A couple weeks ago, I wrote about attending my first ever pro football game.
I don’t really care about football.
And after the first 20 or so minutes of the game, when the novelty of being in a big stadium and seeing billion of dollars’ worth of talent running around on the pitch, I thought to myself, “This is nice, but I could imagine going home at half time.”
And yet, I didn’t leave, and the rest of the game proved endlessly exciting and fascinating.
After the game, I asked myself what did it.
In part, it was the game itself — an underdog versus an overdog, lots of attacking and good chances, a last-minute goal.
But I’m not sure I would have cared about any of that had my friends and I not decided to also make a 1 euro bet on the outcome of the game.
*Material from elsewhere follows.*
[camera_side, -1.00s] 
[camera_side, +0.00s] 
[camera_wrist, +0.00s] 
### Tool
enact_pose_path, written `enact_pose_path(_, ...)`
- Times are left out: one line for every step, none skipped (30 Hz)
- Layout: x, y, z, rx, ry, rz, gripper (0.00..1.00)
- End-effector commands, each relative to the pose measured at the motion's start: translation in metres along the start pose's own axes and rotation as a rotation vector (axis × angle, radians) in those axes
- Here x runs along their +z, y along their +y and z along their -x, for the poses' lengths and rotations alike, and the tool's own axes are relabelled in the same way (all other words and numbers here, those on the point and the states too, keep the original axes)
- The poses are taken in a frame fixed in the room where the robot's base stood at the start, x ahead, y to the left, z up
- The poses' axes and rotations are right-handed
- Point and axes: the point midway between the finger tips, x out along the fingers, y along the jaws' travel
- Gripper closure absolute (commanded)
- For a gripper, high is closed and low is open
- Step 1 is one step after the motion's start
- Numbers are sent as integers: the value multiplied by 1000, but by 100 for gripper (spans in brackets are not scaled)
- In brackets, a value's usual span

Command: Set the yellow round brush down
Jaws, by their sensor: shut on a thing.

I think the bet, small and stupid though it was, suddenly sucked me into what was happening in a way that simple sports never could.
The fact is, betting makes anything more exciting.
I heard once that a person who bets any amount of money on a game is 11x more likely to watch the game.
I’ve been thinking about how to take advantage of that instinct to make betting a sales mechanism, or useful for sales. While I figure that out, betting is useful to me today for the sake of simple content.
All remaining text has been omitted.